Good, affordable pre-school will let all children, regardless of family background, have equal opportunities to succeed in life, he noted.

Yesterday, he said that as an anchor operator, PCF - which today takes care of more than 40,000 children - will support the Government's plans, and build and operate "early years centres" in new Housing Board estates.

These centres will cater to children aged up to four, for whom there is still a shortage of places. He said: "Then, we will be able to concentrate more on the early years education, and fulfil our part to make a fair and just society in Singapore."

He also said that the Government will be supporting pre-school teachers and staff in training and upgrading their careers.

Noting that the number of pre-school places in Singapore will almost double to 200,000 in the next five years, Mr Lee said: "That means anybody who wants to put his child in pre-school even at the age of two months old - which is when people start pre-school nowadays - can do so."

He also said that while there may now be a bit of a queue for parents in young neighbourhoods like Punggol and Sengkang, "we're working hard to cut the queue down".

"Within the next two or three years, we will make very significant progress," he said.

Pest control technician Rosman Abdul Rahim, who has five children aged five to 14, said the push to expand and improve the pre-school sector would better help children get a head start, "especially since the pace in Singapore is very fast".

He added: "It's also good for families where both parents work, so they don't have to worry too much about their children."

At yesterday's event, over $500,000 raised by a group of PAP MPs led by South West District Mayor Low Yen Ling was given out to eight beneficiary organisations.

Mr Victor Bay, PCF chief executive officer, said he hopes these efforts will build a strong community spirit that can encourage children to grow into compassionate adults. "At PCF, we believe that no one is too young to contribute towards building an inclusive society."

MOE sharing resources as it moves to ease fears over pre-school pressure
By Yuen Sin, The Straits Times, 28 Aug 2017

News of the Ministry of Education's (MOE) plan to run 50 kindergartens by 2023 - announced at the National Day Rally - has prompted fears among some parents and industry observers that this will mean more academic pressure for pre-schoolers.

But the MOE is looking to challenge those perceptions as it moves to share more teaching and learning resources with the rest of the pre-school sector based on its curriculum to raise teaching standards.

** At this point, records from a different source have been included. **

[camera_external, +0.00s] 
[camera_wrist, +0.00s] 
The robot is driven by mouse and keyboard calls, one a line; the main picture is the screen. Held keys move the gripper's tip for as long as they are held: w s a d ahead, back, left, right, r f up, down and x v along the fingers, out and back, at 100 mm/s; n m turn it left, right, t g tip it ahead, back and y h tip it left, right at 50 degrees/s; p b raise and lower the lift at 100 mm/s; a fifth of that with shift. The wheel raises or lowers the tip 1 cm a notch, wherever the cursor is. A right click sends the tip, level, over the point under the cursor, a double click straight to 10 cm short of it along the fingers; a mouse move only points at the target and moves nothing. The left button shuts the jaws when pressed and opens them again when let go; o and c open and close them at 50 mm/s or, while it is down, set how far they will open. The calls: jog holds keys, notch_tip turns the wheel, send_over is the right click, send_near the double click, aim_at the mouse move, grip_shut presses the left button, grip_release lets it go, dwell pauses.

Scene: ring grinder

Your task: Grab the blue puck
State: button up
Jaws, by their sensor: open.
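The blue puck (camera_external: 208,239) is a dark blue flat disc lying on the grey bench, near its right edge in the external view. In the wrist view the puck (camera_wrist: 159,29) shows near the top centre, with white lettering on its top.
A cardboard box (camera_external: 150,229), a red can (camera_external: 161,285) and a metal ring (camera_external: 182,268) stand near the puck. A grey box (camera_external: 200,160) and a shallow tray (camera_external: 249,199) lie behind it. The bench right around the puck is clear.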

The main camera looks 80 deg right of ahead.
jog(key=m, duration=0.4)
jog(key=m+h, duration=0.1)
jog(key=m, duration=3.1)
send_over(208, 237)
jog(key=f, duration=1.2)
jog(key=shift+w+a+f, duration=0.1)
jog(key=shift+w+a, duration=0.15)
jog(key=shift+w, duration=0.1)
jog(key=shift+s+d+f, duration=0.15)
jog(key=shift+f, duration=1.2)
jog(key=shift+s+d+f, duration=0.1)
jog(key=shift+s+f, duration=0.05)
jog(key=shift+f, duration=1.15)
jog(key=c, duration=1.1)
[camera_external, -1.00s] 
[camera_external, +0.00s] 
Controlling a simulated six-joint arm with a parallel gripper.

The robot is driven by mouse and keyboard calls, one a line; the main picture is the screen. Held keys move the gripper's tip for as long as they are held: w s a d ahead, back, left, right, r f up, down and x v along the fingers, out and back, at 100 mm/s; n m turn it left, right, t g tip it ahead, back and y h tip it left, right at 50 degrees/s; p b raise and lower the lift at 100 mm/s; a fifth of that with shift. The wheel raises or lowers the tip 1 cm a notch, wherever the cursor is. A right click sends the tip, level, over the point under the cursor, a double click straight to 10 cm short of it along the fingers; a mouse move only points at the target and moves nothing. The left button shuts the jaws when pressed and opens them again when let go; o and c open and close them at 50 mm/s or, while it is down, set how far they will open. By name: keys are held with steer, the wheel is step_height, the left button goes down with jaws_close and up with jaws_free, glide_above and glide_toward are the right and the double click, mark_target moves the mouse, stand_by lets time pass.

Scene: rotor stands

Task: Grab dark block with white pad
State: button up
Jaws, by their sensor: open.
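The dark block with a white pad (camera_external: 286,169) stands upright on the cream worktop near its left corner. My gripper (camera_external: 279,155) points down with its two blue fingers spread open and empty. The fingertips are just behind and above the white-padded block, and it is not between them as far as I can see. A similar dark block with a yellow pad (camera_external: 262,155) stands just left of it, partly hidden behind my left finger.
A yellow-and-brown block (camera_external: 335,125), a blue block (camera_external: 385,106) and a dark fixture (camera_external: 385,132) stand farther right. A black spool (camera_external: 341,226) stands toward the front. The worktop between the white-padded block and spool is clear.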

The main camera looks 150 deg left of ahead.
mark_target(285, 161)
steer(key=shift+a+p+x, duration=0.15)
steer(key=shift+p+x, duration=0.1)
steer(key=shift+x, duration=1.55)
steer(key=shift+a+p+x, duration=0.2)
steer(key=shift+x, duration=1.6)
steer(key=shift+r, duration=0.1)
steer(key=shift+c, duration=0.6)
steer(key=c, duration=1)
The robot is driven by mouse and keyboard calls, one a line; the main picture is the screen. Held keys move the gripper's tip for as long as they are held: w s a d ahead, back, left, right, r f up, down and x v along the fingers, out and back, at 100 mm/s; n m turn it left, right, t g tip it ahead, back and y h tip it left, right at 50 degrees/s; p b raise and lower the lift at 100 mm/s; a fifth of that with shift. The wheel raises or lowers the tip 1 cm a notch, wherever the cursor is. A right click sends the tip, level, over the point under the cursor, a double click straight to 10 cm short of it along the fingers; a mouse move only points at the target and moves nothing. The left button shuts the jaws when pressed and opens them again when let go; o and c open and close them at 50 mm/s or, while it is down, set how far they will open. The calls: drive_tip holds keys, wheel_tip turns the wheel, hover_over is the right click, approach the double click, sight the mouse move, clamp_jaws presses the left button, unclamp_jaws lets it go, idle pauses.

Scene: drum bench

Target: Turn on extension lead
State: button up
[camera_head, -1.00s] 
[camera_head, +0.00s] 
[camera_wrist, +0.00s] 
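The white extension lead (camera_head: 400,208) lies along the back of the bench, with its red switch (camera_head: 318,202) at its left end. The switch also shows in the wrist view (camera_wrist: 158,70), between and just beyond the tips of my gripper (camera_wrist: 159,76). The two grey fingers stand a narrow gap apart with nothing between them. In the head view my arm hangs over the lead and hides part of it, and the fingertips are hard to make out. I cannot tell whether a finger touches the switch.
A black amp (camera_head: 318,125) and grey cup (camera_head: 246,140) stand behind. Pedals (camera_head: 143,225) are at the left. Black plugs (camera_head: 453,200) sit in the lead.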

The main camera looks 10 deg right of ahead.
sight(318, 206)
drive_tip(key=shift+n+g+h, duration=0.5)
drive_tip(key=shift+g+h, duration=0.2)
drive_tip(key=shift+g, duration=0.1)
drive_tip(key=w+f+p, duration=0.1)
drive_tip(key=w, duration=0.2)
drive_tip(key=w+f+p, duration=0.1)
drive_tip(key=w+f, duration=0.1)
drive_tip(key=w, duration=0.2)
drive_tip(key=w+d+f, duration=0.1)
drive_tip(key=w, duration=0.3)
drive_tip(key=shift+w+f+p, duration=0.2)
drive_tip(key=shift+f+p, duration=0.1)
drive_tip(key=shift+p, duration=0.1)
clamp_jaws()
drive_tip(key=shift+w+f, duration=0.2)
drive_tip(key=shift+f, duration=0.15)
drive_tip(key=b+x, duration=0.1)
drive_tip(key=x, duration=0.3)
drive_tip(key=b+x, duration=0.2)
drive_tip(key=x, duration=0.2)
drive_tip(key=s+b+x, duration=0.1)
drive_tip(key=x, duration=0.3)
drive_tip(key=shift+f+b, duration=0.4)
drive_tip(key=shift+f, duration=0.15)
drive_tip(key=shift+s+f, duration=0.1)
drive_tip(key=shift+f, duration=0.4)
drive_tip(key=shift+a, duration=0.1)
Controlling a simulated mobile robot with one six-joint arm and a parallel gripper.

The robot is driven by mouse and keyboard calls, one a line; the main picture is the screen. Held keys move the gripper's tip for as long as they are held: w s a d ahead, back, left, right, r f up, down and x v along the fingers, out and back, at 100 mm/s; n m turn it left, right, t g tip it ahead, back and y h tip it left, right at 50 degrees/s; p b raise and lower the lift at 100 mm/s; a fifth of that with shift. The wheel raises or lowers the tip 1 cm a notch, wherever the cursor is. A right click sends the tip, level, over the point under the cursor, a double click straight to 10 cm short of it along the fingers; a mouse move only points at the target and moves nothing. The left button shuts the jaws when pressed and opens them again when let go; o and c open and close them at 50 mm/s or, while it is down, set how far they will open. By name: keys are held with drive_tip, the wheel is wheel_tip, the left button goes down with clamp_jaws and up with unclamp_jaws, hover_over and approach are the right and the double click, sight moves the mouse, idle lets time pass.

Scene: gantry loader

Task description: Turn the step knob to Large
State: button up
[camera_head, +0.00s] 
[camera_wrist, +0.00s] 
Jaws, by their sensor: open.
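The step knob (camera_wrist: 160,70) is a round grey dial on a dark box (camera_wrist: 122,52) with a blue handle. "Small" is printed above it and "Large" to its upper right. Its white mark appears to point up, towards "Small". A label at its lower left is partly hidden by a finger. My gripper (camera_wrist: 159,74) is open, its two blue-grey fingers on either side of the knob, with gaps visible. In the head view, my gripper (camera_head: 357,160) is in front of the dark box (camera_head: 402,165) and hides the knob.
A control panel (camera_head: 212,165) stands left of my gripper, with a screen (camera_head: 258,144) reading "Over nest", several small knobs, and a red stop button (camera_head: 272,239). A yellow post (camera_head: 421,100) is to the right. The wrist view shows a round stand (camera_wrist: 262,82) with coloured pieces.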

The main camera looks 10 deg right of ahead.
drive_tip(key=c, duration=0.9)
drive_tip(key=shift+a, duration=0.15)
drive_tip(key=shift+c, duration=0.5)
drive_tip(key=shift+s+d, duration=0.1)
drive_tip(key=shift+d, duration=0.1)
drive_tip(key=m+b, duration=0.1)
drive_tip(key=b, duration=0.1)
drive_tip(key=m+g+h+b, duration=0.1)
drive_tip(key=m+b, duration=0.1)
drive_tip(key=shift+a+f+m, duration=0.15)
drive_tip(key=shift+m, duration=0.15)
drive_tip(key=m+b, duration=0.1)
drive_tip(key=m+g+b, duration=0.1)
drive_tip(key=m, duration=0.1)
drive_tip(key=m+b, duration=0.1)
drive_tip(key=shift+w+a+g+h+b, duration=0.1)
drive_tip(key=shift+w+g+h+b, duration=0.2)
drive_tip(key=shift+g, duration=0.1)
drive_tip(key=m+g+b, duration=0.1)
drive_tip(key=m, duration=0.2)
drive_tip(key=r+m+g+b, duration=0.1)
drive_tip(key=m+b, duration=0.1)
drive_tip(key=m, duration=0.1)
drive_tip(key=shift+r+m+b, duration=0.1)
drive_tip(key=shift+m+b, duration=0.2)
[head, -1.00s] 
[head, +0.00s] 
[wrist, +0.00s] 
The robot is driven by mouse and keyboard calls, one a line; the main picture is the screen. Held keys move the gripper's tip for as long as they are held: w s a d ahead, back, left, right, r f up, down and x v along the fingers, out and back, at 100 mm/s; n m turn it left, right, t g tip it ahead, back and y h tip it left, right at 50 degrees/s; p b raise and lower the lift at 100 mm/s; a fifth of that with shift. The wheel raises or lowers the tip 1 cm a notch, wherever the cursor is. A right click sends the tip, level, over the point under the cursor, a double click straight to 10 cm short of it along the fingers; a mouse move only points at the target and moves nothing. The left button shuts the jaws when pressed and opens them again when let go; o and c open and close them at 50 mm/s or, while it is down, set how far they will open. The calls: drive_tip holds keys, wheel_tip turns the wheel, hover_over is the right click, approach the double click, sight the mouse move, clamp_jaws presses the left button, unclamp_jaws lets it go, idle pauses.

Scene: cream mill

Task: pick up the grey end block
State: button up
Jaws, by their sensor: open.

They emphasise the value of "purposeful play" and having "quality interactions".

Since last year, a set of MOE-developed kindergarten curriculum resources based on its Nurturing Early Learners (NEL) framework has been delivered to more than 800 pre-schools.

An online portal ( was also started this year, allowing all pre-school educators to get lesson ideas and share good practices and lesson activities.

No rote learning is involved in the MOE's pre-school curriculum, said Ms Juliet Chia, a senior specialist in pre-school education from the MOE's education services division.

Rather, its NEL framework emphasises the holistic development of a child, and the MOE kindergarten curriculum also has a focus on early childhood bilingualism.

Stated learning objectives do not require a child to be able to spell out certain words, or to know the multiplication tables by heart. Rather, they include goals like having a child be able to enjoy reading and understand what he reads.

During a regular four-hour kindergarten programme, children spend about two hours on MOE's Starlight Literacy Programme, which develops their speaking and listening skills in English and one of the three mother tongue languages.

Some of the MOE's language teaching resources, such as large picture books for reading aloud to children - known as "Big Books" - have also been distributed to other pre-school centres. There are 120 titles available under the Big Books series that are set in a local context. Another two hours in the programme will include time for outdoor play, and learning activities that integrate different concepts.

The fact that MOE kindergartens have frequent interactions with the primary schools that they are situated in has also helped primary school educators better understand what to expect of pre-schoolers, said Ms Serena Park, who heads the MOE kindergarten in Riverside Primary School. "After learning that there are no spelling tests in our kindergartens, the principal (of Riverside Primary) has realised that they can't expect children to spell immediately in the first term, and that they have to gradually ease them into it."

How kids learn at MOE kindergartens
By Yuen Sin, The Straits Times, 28 Aug 2017

1 Language immersion through Big Book reading

When learning English or one of the mother tongue languages, a teacher guides students in the reading of a picture book. It has been customised to fit the local context and can also include content that teach values, such as respecting diversity.

At the MOE Kindergarten @ Frontier Primary School, for example, children have been reading a story about a girl who meets and makes friends with new neighbours from places like Vietnam or Japan.

During a reading session yesterday, children got up at intervals to learn the character strokes for Chinese words in the story through physical movement, which helps kinesthetic learners who learn through physical activities.

Children may use their hands to "write" in the air, or balance on one leg to illustrate the strokes that make up a character with the other.

2 Learning numeracy through hands-on activities

One of the activities at MOE Kindergarten @ Frontier includes having children work in pairs to count the number of beads on a bracelet - 10 in total. They are then asked to separate the beads and think about what pairs of numbers add up to 10: three and seven, for example, or two and eight. This lays the foundation for mathematics.

3 No homework, but opportunities for family bonding

As part of the Starlight Literacy programme for mother tongue, pre-schoolers will read a picture book over the course of two weeks, and take home what is known as a "family-based activity" every fortnight.

Parents will be encouraged to engage in activities with their children related to the content of the book, and speak to them in the mother tongue.

For example, if a book is about exploring a park, parents will be asked to get their children to look out for leaves they see around the neighbourhood, take photographs of them, and show them in class for a sharing session.